_EXERCISE DETAILS_
Locate the lines that hold the string "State". Copy every such line.

_PROVIDED DATA_

------------------------------------------------------------------------

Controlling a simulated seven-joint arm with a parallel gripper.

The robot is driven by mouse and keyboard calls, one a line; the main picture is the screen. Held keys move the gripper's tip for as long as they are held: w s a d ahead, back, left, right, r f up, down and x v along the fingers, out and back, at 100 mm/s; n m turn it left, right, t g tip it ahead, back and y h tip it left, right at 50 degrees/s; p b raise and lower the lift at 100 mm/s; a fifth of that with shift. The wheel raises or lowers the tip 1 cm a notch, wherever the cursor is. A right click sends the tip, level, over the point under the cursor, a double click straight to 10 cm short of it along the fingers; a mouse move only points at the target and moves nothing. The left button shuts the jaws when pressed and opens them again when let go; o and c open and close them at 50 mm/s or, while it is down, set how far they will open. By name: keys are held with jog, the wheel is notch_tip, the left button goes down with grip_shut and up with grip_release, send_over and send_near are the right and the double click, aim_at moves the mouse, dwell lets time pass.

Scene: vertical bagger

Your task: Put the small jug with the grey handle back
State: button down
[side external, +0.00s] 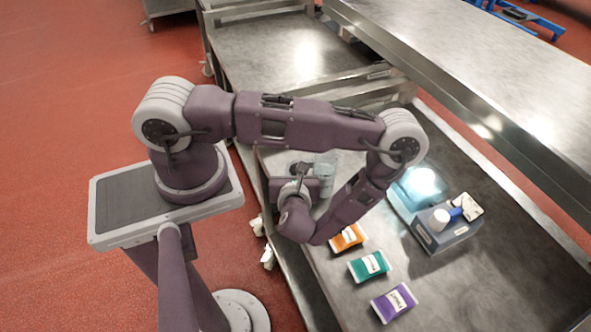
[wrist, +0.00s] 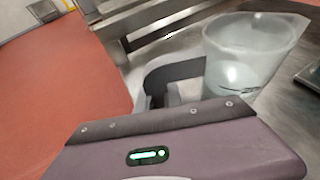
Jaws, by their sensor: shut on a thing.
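The small jug (wrist: 248,62) is a clear, translucent vessel with a dark grey handle (wrist: 172,72) on its left side in the wrist view. It looks roughly upright. In the side view the jug (side external: 326,172) shows partly behind my wrist, over the near-left part of the steel table. My gripper (side external: 302,168) is at the handle side of the jug and shut on the handle. The fingertips are mostly hidden by the gripper body in the wrist view. I cannot tell whether the jug's base touches the table.
Orange (side external: 347,237), teal (side external: 369,265) and purple (side external: 394,302) packets lie on the steel table (side external: 480,280). A grey-blue box (side external: 446,232) with a white cup stands beside a brightly lit pale blue unit (side external: 408,204). A raised steel shelf (side external: 480,70) runs along the right.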

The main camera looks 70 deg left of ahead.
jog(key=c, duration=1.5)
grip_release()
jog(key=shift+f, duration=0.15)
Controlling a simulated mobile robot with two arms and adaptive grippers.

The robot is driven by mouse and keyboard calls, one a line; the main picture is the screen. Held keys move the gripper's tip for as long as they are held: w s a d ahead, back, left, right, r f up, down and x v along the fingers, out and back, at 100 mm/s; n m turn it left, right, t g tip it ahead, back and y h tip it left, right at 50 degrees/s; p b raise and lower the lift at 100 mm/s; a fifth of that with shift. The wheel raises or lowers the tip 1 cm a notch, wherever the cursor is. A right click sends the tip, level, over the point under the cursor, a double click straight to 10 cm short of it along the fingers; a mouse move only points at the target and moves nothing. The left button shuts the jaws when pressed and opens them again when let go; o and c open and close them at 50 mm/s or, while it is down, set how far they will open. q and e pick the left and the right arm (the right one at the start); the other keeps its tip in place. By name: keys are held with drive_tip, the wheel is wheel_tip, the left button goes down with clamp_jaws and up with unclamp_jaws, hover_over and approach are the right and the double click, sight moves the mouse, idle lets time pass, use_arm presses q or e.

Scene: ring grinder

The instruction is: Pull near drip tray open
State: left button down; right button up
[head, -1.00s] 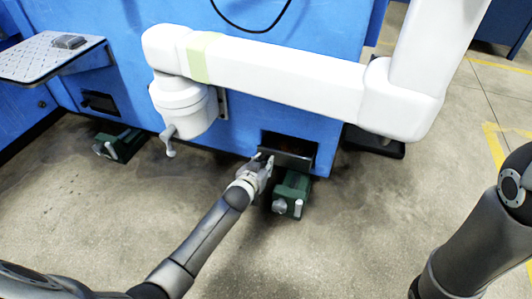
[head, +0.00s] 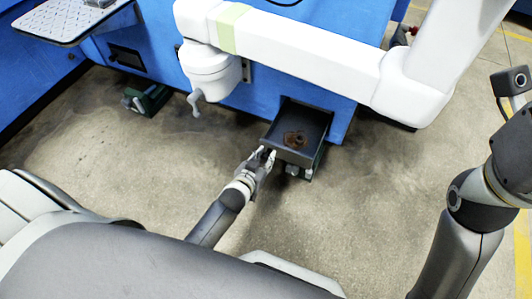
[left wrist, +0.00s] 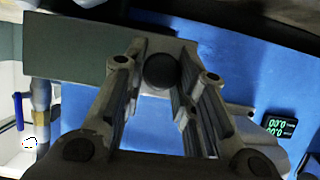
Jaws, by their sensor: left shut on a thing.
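The near drip tray (head: 312,124) is a dark open box sticking out of the blue machine in the head view. A brown, rusty patch lies on its floor. My left gripper (head: 265,157) is at the left end of the tray's front panel. In the left wrist view my left gripper (left wrist: 163,68) has its two fingers on either side of a round black knob (left wrist: 160,72), and it is shut on this knob. The tray's dark front panel (left wrist: 70,47) shows behind the fingers. My right arm shows at the right, but its fingers are out of view.
The blue machine (head: 262,85) stands behind the tray. A white arm-like unit (head: 300,50) spans above it. A green foot block (head: 152,100) and a second dark slot (head: 126,57) are at left. The concrete floor (head: 345,205) in front is clear.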

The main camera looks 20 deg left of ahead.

------------------------------------------------------------------------

_REPLY TO THE TASK_
State: button down
State: left button down; right button up

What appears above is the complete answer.